C.K. Barrett hat nun gegen eine solche Deutung eingewendet: "Daß Joh auf die Annahme der fünf Bücher der Tora als die allein kanonischen durch die Samaritaner verwies, ist unwahrscheinlich, da die Samaritaner diese Bücher nicht aufgegeben hatten, und es wäre schwierig, den einen, der kein Ehemann ist, zu identifizieren"[9]. Dies sind zwei berechtigte und schwerwiegende Argumente. Beide jedoch lassen sich mit Hilfe des Evangelientextes selbst entkräften. Zunächst sei hervorgehoben: es ist eine Sache, die religionsgeschichtliche Tatsache herauszustellen, daß die Samaritaner ihre Tora nicht aufgegeben haben, eine andere aber, die Interpretation des johanneischen Jesus zu beachten. Halten wir uns ausschließlich an den Text des Evangeliums, so läßt sich mit ziemlicher Sicherheit daraus schließen, daß Jesus bei Johannes sehr wohl der Auffassung ist, die Samaritanerin habe jetzt keine Verbindung (mehr) zur Tora. Entscheidend dafür ist der Sinn von Joh 4,10, wo Jesus auf den verwunderten Einwurf der Frau reagiert, daß er als ein Jude von ihr zu trinken begehrt (4,7), wo doch Juden (aus Reinheitsgründen) nicht mit Samaritanern verkehren (4,9):
"Jesus antwortete und sprach zu ihr: Wenn du die Gabe Gottes kennen würdest, und wer es ist, der zu dir sagt: gib mir zu trinken, so hättest du ihn gebeten, und er hätte dir lebendiges Wasser gegeben".
Mit anderen Worten: Die Samaritanerin kennt weder die Gabe Gottes, noch die wahre Identität Jesu. Mit dem Begriff "Gabe Gottes" ist nun aber im Judentum vorrangig die Tora selbst gemeint. Dazu stellt H. Odeberg fest: "The gift, or act of giving, kat exochen, is the Tora, or the Divine promulgation of the Tora. For this the specific term matan tora, the giving of the Tora, is developed"[10] Dieser sprachliche Zusammenhang ist so deutlich, daß man bei Johannes - als einem Juden, der seine Begriffe mit Bedacht wählt - selbstverständlich von diesem spezifischen Sinn des Wortes ausgehen kann, zumal ja Jesus selbst in der vorliegenden Szene ganz charakteristisch als Jude gezeichnet ist. Darüber hinaus fallen noch weitere sprachliche Übereinstimmungen auf: Im Rabbinischen wird auch die Tora als (lebendiges) Wasser bezeichnet, z.B. Sifre Dtn 11,22 §48 (84a): "Die Worte der Torah werden mit dem Wasser verglichen: wie das Wasser Leben für die Welt ist, so sind auch die Worte der Torah Leben für die Welt"[11]. Die Rede von der Tora als "Gabe Gottes" und "(lebendigem) Wasser" ist jüdisch dermaßen geläufig, daß es kaum möglich ist, für die Verwendung dieser Ausdrücke bei Johannes einen anderen Deuterahmen anzunehmen. Zweifellos ist also mit der "Gabe Gottes" in Joh 4,10 an die Tora gedacht.

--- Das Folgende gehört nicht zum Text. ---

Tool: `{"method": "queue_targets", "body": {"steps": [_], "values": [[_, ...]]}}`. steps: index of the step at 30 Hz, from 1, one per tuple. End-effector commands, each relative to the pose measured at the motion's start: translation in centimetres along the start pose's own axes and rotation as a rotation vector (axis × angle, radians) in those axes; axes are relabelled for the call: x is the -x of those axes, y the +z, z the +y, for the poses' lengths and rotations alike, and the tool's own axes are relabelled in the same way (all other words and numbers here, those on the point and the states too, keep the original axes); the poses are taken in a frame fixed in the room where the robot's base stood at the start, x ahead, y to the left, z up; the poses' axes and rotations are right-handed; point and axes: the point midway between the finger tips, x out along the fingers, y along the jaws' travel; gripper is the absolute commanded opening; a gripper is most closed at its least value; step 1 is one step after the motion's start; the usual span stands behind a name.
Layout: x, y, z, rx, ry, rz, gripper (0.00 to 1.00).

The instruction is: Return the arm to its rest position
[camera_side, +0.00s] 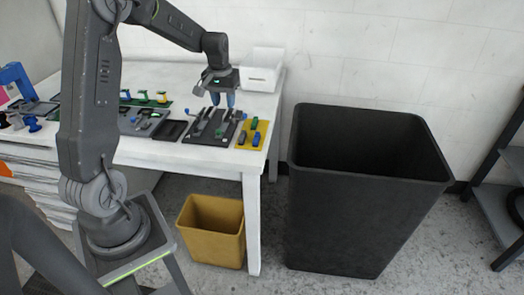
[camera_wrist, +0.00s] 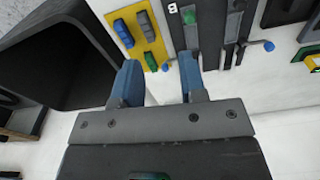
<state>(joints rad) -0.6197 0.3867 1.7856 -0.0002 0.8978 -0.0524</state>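My gripper (camera_side: 222,100) hangs at the end of my dark grey arm, above the right part of the white table (camera_side: 180,155). Its blue fingers point down and stand over the dark tray with the slots (camera_side: 207,132). In the wrist view the two blue fingers of my gripper (camera_wrist: 160,82) are spread apart, with nothing between them but white tabletop. The dark tray (camera_wrist: 207,15) and the yellow board (camera_wrist: 138,30) lie beyond the fingertips in that view. The gripper touches no object that I can make out.
A large black bin (camera_side: 345,215) stands right of the table, and a small yellow-brown bin (camera_side: 212,228) stands below it. A white box (camera_side: 262,70) sits at the table's back right. Several boards with small parts line the tabletop. A dark shelf (camera_side: 497,190) stands far right.

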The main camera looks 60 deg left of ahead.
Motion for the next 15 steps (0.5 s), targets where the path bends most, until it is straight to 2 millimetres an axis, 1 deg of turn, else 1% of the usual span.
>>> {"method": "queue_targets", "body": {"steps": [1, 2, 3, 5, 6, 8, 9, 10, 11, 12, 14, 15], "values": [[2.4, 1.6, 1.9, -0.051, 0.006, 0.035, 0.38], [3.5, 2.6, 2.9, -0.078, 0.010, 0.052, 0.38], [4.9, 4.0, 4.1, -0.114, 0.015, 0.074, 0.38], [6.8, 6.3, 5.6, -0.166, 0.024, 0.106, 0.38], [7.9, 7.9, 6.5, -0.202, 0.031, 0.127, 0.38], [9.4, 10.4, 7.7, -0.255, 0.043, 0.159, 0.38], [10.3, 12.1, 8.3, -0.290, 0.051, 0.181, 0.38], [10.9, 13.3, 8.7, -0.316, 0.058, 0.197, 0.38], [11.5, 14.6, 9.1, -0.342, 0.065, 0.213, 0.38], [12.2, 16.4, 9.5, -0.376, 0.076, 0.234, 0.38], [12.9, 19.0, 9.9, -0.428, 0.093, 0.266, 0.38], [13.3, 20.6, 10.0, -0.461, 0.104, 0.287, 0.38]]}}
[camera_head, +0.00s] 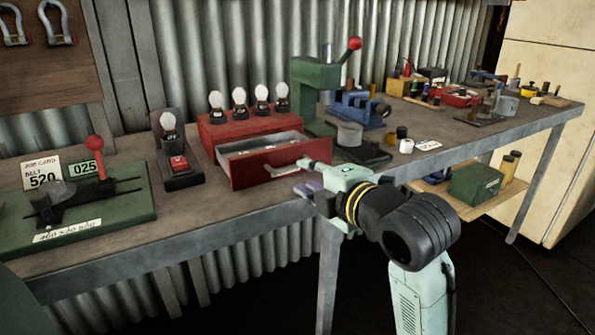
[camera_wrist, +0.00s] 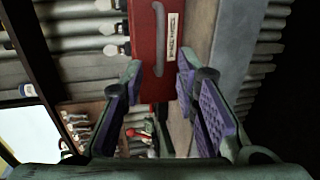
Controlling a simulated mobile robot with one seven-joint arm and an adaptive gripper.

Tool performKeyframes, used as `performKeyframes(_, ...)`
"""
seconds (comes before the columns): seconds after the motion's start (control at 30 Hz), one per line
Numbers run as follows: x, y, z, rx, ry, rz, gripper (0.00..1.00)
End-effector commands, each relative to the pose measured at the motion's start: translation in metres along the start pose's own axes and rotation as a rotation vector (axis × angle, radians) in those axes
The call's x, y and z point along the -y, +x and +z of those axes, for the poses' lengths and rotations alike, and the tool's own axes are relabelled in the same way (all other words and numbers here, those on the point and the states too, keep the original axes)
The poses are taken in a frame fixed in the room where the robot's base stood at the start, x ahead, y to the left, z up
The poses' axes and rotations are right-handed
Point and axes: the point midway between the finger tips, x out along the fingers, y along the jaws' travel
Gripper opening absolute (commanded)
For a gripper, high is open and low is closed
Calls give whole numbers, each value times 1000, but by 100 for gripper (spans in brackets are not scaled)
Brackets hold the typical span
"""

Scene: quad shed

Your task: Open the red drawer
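The red drawer (camera_head: 262,166) stands pulled partway out of its red cabinet (camera_head: 220,133) on the workbench, with its inside and some small contents showing. My gripper (camera_head: 309,177) is at the right end of the drawer front, close to the handle. In the wrist view my gripper (camera_wrist: 162,82) has its purple-padded fingers spread apart, with nothing held between them. I cannot tell whether a finger touches the handle.
Several bulbs stand on the cabinet. A grey cylinder (camera_head: 349,134) sits on a dark base near my arm. The bench's front edge (camera_head: 215,233) runs below the drawer.

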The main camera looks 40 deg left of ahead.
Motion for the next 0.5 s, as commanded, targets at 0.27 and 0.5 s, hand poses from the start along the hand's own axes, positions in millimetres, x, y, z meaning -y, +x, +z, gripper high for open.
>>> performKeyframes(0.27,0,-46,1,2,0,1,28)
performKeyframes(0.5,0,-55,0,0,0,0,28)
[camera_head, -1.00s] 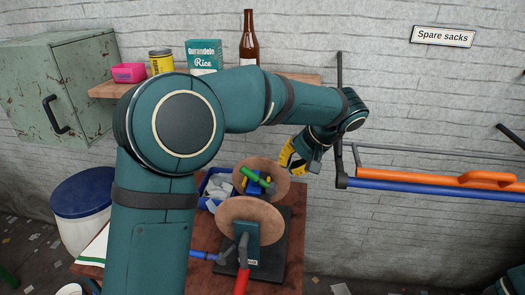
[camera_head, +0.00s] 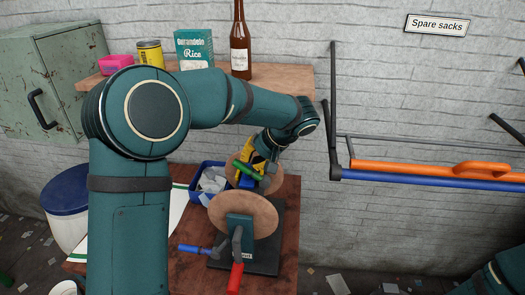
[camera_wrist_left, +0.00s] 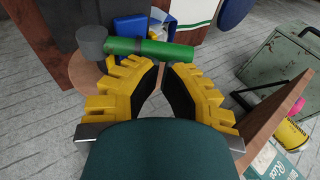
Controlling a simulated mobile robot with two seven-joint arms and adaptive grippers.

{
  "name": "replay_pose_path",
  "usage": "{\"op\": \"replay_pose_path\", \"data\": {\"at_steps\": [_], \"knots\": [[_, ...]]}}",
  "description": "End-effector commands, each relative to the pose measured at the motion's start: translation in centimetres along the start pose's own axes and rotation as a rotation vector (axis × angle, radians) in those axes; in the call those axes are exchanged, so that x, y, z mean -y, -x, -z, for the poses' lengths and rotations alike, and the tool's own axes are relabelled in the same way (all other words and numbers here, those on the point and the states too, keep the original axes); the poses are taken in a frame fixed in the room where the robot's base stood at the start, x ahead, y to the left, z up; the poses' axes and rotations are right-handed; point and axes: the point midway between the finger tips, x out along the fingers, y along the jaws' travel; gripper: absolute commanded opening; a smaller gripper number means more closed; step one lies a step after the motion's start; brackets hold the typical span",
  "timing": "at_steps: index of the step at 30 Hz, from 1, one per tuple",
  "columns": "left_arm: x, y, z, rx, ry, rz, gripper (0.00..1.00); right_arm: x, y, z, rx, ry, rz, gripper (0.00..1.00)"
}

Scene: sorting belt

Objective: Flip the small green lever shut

Wir finden dann in dieser Rede Jesu eine Aussage, die die Kenntnis der Tora und die Kenntnis Jesu parallel setzt: "Wenn du die Gabe Gottes kennen würdest und wer es ist, der zu dir sagt ...". Beide Satzteile sind durch ein "und" verbunden. Das heißt aber: Das Verhältnis zwischen Jesus und der Tora ist kein antithetisches, sondern ein synthetisches. Genau der gleiche synthetische Parallelismus liegt auch schon im Johannesprolog vor: "Das Gesetz ist durch Mose gegeben worden - die Gnade und die Wahrheit sind durch Jesus Christus geworden" (1,17).[12] An beiden Stellen gibt es weder faktisch noch sinngemäß eine adversative Konjunktion[13], die die Satzglieder einander gegenüberstellen und so die Qualitäten "Gnade und Wahrheit" bzw. "lebendiges Wasser" allein dem Wirken Jesu vorbehalten und damit implizit der Tora absprechen würde.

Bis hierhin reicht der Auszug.